Daily Independent (Ashland, KY)

November 3, 2012

Dawgs dig in, dig out 22-14 win at Morgan

The Independent

WEST LIBERTY — Lawrence County ran 30 fewer plays than Morgan County in Friday's Class 3A first round football playoff game.

The Bulldogs gained 46 fewer total yards and had seven fewer first downs.

Didn't matter: Lawrence County 22, Morgan County 14, the Bulldogs' second straight postseason win in West Liberty was the result.

After Lawrence County coach Joey Cecil kissed his wife, he said his team was lucky enough to hold on.

“One of the things when you play (Morgan County), you understand they're going to grind it out, possession you, possession you, possession you,” Cecil said. “We played most of the game on our end of the field, and we were lucky enough to keep them out (of the end zone) a couple times.”

Choosing a Most Valuable Bulldog was tough.

You could go with senior Blake Prince because he ran 70 yards for one touchdown and caught a 24-yard A.J. Cyrus pass for another. Prince mishandled the handoff.

“It slipped out of my hands, I caught it in midair and just took off with it,” Prince said.

There was Cyrus, who finished with 79 rushing yards.

Finally, there were nose tackle Charlie Bradshaw and linebacker Devon Perry, who stuffed Morgan County's Walker Crase on fourth-and-goal late in the fourth quarter.

Bradshaw made the initial hit by beating Lawrence County's guard, and Perry came in behind.

“Charlie grabbed (Crase's) leg, and I just cleaned it up,” Perry said.

The frustrating thing for Morgan County was, Cougars head coach Brian Turner tried to call a timeout before Crase's run, but officials didn't see him.

“We would have run our off-tackle play, we've got a little different blocking variation on it,” Turner said. “It's really three or four different plays all in one. That's what we wanted to do; it's who we are, it's our whole identity.”

To say Friday's first half — a 14-14 deadlock — was heated was akin to calling Peyton Manning a decent quarterback. It was an understatement.

And it was nearly all on the ground.

Morgan County ran for 28 times for 137 of its 141 total yards (Kody Thornsberry ran 18 times for 98), with Thornsberry scoring from five and 26.

Lawrence County, meanwhile, gained 101 rushing yards on just seven carries.

Morgan County (8-3) opened the game with a double-wing offense with backs just behind the front line on both sides. Most of the time, Thornsberry ran around right end, while Walker Crase did much the same around the left side.

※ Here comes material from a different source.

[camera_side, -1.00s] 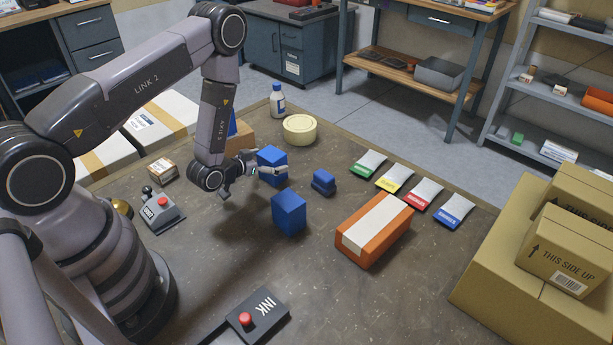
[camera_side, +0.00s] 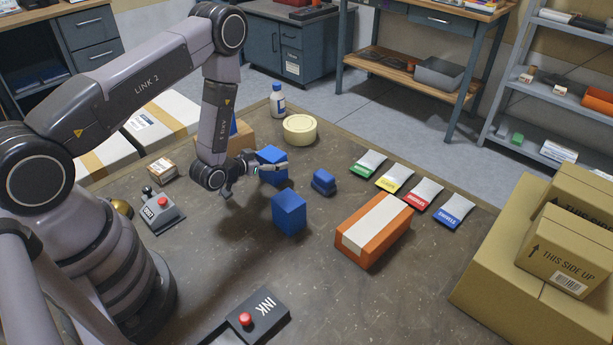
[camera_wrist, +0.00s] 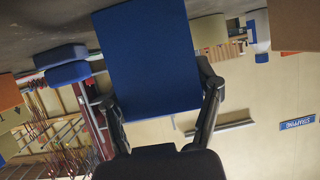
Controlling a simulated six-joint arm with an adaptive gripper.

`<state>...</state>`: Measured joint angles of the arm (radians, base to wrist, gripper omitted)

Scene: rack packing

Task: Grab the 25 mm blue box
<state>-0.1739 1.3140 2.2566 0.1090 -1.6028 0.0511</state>
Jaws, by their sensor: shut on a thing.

Both worked well. Thornsberry ran six times for 27 yards (he finished the night with 32 carries for 158 yards) — including the five-yarder with 6:13 to go in the first — and Crase added 22 yards on his only carry of the drive.

Lawrence County (5-6) ran just 14 plays in the first half. They didn't need many — Prince took the Bulldogs' second snap through the middle of the Cougar line with a spin over left guard for 70.

Cyrus completed just two of seven passes for 37 yards for the game, but one was a 24-yarder to Prince with 6:49 left in the second quarter.

A scuffle near halftime between Morgan County's Deven Banks and Lawrence County's Chase Coverdale — both were ejected, and Coverdale will miss next week's game against Belfry — hurt the Cougars the most because Banks was a starting linebacker.

Here's why: the Bulldogs opened the third quarter with several “36 Outside Veer” plays out of its option package around right end, in which Cyrus faked to fullback Ricky Goble and ran three times for 41 yards — exactly where Banks would have been. It worked one final time, on Cyrus' 5-yard touchdown run, which gave the Bulldogs the winning margin.

“They were biting on (Goble) all night; that just opened the outside,” Cyrus said.

Morgan County set up its last chance the way it had done all night. Thornsberry carried five times for 27 yards, which put the ball at the Lawrence County 7. Thornsberry carried twice for two yards, and Crase carried once for four.